Not, for example, Honest John and Gideon.

Figaro the kitten, though, is purely and simply wonderful.  True, he's a character who appears to have been conceived by people who have never met a cat, but he was drawn by people who knew cats well, and while his animation is bent to some dubious ends (I don't know many cats that fold their arms across their chests in resignation), Figaro transitions seamlessly, even magically between "realistic cat" and "lightly-anthropomorphized cartoon caricature."  Figaro represents a very specialized triumph for Disney's painters, too, in the way little painted strokes form his whiskers and his fur; and while I don't believe they ever tried this again with a feline, it's a shame they didn't.  Meanwhile, the traced, translucent Blue Fairy (whose powers represent the only onscreen work which abstract animator Oskar Fischinger ever did for Disney, despite him being hired for another movie altogether) is always a lovely flash of supernatural hyperrealism.

Our titular marionette has his good points, too: Kahl and the other animators, despite everything, while surrendering some of his wooden complexion, retained his wooden soul. Pinocchio is a relatively careful creation, his movements rarely betraying themselves as having more weight than the pile of sticks he is—though, when they do, it's in big and obvious ways, particularly when we find him walking underwater.  The scene gestures toward the principle of buoyancy (Pinoke ties a rock around his donkey's tail), but mostly so that nobody could accuse Kahl and company of not knowing what that principle was, while nevertheless refusing to actually integrate it into the action, since the rock tied to Pinocchio's tail should be the only thing about him that sinks, and it is painfully plain that it is not.

The flawless cartoon turns out to have a flaw nobody mentions.  Surprise!

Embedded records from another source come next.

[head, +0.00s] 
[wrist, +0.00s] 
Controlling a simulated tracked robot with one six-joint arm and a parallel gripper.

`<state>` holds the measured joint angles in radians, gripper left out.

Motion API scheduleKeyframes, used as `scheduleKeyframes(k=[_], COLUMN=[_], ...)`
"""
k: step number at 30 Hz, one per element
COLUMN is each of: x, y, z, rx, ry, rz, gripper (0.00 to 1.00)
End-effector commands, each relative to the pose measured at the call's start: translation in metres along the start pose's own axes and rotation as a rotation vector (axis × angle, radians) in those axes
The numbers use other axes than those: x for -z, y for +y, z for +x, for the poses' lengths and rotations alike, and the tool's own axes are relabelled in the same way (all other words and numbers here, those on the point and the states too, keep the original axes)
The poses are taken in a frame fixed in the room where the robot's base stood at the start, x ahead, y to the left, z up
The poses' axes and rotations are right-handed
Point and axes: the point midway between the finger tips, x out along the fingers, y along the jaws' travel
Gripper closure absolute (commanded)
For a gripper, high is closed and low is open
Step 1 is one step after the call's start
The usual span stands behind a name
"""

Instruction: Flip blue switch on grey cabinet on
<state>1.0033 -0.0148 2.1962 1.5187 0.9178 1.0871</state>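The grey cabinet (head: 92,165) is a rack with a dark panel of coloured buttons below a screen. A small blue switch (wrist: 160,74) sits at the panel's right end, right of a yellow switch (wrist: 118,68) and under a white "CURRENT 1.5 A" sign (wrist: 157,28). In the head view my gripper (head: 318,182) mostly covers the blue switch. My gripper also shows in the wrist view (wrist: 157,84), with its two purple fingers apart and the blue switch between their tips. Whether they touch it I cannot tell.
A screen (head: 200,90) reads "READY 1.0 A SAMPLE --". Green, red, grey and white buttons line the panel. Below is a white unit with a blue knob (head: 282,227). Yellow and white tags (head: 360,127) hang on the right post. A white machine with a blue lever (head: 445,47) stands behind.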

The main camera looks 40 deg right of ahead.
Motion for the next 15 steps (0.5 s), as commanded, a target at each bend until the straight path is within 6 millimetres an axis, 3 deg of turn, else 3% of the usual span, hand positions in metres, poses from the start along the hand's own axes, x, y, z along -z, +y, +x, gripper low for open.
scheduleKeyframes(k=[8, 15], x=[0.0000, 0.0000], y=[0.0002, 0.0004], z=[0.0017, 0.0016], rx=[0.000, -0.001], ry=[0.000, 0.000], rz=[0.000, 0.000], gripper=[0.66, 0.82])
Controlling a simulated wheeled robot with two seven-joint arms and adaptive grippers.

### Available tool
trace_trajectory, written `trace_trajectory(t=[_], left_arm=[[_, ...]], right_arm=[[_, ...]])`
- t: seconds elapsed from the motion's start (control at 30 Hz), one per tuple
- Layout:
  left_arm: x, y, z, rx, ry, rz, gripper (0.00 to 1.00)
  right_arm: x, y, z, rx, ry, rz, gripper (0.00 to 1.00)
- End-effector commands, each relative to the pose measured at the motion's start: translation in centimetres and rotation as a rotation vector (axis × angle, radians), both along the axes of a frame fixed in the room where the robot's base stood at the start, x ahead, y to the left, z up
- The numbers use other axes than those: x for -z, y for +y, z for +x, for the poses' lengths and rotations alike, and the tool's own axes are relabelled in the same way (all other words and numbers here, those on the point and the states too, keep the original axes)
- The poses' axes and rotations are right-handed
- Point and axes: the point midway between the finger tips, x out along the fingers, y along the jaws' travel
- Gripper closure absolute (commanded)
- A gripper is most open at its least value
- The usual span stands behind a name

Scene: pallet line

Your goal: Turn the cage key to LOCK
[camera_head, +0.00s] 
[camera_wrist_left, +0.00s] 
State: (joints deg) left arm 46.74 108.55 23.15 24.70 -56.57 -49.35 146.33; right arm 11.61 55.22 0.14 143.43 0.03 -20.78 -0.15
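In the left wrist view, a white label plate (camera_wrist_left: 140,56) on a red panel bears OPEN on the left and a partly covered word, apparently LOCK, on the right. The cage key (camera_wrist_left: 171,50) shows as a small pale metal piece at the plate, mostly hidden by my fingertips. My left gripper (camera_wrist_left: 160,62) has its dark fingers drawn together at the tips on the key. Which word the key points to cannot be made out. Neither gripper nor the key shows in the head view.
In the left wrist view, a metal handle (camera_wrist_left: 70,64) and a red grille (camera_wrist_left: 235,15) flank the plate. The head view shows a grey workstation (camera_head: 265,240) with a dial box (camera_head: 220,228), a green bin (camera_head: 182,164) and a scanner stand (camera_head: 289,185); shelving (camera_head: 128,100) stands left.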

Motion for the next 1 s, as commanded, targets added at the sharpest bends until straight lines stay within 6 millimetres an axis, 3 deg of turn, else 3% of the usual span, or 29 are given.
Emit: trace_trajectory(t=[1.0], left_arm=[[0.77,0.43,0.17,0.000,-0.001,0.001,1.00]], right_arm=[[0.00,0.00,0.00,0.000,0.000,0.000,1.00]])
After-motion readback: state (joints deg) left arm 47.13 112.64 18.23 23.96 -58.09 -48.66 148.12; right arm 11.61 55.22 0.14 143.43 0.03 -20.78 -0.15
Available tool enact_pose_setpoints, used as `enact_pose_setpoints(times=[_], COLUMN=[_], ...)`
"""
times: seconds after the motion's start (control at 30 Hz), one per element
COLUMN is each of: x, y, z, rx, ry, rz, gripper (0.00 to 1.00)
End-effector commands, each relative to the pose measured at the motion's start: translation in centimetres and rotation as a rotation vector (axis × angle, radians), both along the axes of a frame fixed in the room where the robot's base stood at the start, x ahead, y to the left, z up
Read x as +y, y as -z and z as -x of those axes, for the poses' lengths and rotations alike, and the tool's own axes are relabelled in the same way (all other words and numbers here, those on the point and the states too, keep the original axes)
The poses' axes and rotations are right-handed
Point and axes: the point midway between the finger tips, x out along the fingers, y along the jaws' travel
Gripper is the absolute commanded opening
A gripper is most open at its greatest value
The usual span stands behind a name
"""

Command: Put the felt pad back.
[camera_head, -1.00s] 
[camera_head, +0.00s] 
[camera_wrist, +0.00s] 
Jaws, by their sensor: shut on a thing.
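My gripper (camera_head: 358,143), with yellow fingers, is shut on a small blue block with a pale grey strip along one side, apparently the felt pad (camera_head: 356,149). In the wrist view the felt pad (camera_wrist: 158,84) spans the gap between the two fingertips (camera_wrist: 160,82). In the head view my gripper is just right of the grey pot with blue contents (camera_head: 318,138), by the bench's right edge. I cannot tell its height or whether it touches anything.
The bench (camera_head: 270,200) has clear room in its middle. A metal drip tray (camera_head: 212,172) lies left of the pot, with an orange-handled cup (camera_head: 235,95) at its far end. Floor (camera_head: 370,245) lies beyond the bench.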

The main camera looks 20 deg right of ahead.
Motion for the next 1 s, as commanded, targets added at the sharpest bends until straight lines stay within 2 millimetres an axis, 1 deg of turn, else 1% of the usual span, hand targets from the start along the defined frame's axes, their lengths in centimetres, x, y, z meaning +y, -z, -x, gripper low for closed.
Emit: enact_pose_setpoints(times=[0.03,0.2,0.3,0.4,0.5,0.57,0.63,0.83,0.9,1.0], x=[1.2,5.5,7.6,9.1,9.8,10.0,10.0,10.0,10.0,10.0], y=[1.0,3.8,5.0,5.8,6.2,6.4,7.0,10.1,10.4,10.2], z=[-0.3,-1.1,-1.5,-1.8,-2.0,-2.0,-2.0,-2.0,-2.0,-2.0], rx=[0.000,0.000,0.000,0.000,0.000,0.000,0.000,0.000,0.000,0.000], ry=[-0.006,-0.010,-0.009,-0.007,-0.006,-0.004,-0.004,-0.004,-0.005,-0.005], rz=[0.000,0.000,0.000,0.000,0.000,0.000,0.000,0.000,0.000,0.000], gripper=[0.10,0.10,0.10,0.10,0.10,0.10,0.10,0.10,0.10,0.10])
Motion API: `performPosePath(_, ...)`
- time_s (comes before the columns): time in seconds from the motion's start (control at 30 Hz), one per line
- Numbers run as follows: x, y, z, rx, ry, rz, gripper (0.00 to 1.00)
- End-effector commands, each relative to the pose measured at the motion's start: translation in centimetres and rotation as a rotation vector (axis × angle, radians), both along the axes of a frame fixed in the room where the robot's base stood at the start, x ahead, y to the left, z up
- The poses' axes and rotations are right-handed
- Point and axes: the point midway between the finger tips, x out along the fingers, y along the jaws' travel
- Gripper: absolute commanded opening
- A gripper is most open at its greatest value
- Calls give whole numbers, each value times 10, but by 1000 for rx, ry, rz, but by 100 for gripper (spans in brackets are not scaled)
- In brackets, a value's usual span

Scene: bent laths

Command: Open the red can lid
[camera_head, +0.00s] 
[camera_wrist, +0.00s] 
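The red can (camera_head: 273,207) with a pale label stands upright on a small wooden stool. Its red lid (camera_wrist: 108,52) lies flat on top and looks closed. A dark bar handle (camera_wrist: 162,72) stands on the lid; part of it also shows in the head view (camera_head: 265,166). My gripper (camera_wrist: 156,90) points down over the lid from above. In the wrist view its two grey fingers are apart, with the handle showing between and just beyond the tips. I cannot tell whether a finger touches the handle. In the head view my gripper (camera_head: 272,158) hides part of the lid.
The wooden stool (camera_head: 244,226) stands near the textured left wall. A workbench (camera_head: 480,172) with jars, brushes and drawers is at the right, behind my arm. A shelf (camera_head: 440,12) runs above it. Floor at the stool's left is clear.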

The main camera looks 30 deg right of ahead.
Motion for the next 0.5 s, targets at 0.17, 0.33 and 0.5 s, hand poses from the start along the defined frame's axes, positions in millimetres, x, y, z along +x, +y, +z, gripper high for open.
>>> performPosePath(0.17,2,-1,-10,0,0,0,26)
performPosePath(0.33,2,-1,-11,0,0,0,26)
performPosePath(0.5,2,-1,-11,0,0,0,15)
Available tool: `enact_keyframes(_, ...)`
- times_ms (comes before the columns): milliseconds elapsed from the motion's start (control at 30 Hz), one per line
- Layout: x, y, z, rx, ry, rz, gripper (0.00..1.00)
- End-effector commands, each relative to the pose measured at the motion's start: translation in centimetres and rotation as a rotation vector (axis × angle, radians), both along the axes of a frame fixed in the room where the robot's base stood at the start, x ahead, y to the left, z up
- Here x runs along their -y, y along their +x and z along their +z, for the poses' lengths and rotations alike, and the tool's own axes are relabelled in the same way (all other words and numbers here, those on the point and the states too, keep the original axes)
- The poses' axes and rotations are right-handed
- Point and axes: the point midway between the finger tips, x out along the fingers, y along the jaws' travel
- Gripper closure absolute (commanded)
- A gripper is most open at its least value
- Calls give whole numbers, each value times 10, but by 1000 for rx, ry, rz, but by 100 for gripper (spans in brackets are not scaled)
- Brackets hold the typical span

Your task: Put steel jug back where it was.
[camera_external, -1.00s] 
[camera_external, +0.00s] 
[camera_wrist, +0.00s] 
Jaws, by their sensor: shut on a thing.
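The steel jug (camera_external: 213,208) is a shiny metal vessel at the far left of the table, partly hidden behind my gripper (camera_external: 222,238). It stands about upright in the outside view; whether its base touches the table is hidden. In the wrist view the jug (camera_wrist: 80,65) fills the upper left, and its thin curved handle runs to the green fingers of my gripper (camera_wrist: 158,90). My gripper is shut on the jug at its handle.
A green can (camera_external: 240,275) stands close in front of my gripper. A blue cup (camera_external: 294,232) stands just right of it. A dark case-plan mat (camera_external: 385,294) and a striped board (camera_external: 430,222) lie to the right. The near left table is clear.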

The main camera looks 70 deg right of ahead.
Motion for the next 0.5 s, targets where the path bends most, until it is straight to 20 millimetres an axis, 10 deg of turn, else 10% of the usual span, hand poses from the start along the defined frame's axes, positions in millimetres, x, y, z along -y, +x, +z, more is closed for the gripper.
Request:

But Pinocchio is also the recipient of the only real showstopper in this musical.  It's worth pointing out, I suppose, that Pinocchio has some pretty okay songs, including the latterday corporate theme of "When You Wish Upon a Star," but none are as catchy, let alone as fun to watch, as "I've Got No Strings"—but then, "I've Got No Strings" is a tour de force of choreographed character animation featuring the added challenge of most of its characters being inanimate puppets, who have to be (and are) successfully contrasted with Pinocchio's own innate life force.

There are also folks who like Stromboli.  Well, I like Stromboli's wagon.

None of this would countervail against Pinocchio's lumpy story, but Pinocchio hasn't even started its real spectacle yet, and to the extent I think Pinocchio is a great or even good movie, it is almost entirely down to it being a really great movie about a boy getting swallowed by a whale to save his dad which, for some reason, seems to have many other, unnecessary parts first.  I've alluded to the undersea journey to Monstro, which is colorful and beautiful even if it doesn't work as a physics lesson.  But the battle with Monstro?  That's when Pinocchio flattens you.

Monstro itself is as unique a work as they come, his finely-painted appearance obviously a hellish effort to get right—but it pays off.  Animated by Wolfgang Reitherman, whose best work tended toward the monumental, it's said that Bill Tytla was removed because he'd have taken it too far, making Monstro too scary.  Tytla would get his revenge, I suppose, but, in this context, I have no idea what that means: under Reitherman, Monstro is already nothing less than a terrifying background painting come to life, in other words, the world itself turning upon poor Pinocchio, taking on the form of power, speed, and chaos incarnate to smite our ill-fated moron.  Famously, Monstro is attended by the most advanced effects animation in film history up to this point, his godlike stature underlined, inestimably so, by the backbreaking efforts made (notably by Sandy Strother, who spent a tedious-but-rewarding year as Pinocchio's professional water-drawer) to detail, in expressionist fervor, every crashing wave he creates in his drive to avenge himself upon the dinner that's escaped.

The only problem, even in theory, is that they hadn't invented widescreen yet, though (get this) Walt was trying.

So let's close by discussing the film's unsuccessful first run, a story perpetuated, I suspect, mostly to persuade you that you must be smarter and more sophisticated than your stupid forebears, who refused Walt's holy gift.  Sure, it was unsuccessful, but it's not so much that contemporary audiences categorically rejected it as they were merely a lot less into it than they were Snow White, which frankly oughtn't have shocked anyone; and if Pinocchio had cost what Snow White did, instead of twice as much (or even if Pinocchio simply hadn't been released into the teeth of the Nazi conquest of Europe), it would've made money.  Of course, due to force of branding, and Disney's never-say-die attitude, Pinocchio ultimately became extremely profitable by way of re-releases; eventually, we were all bullied into agreeing it was a classic.  I don't know: respect it though I might, that respect has never become wholehearted affection, and I doubt it ever shall.

Besides, I reserve the balance of my respect and affection for the other feature Disney did in 1940.  I mentioned that Walt had, in the first flush of success, tasked his studio with the impossible.  That, of course, was hyperbole.  But only barely: for at the same exact time the studio was spending more money than any movie should've cost on Pinocchio, they were doing the exact same thing on another, even more ambitious project, and if the result was that Walt broke his studio against the vault of heaven—and it was—I'm still glad he tried.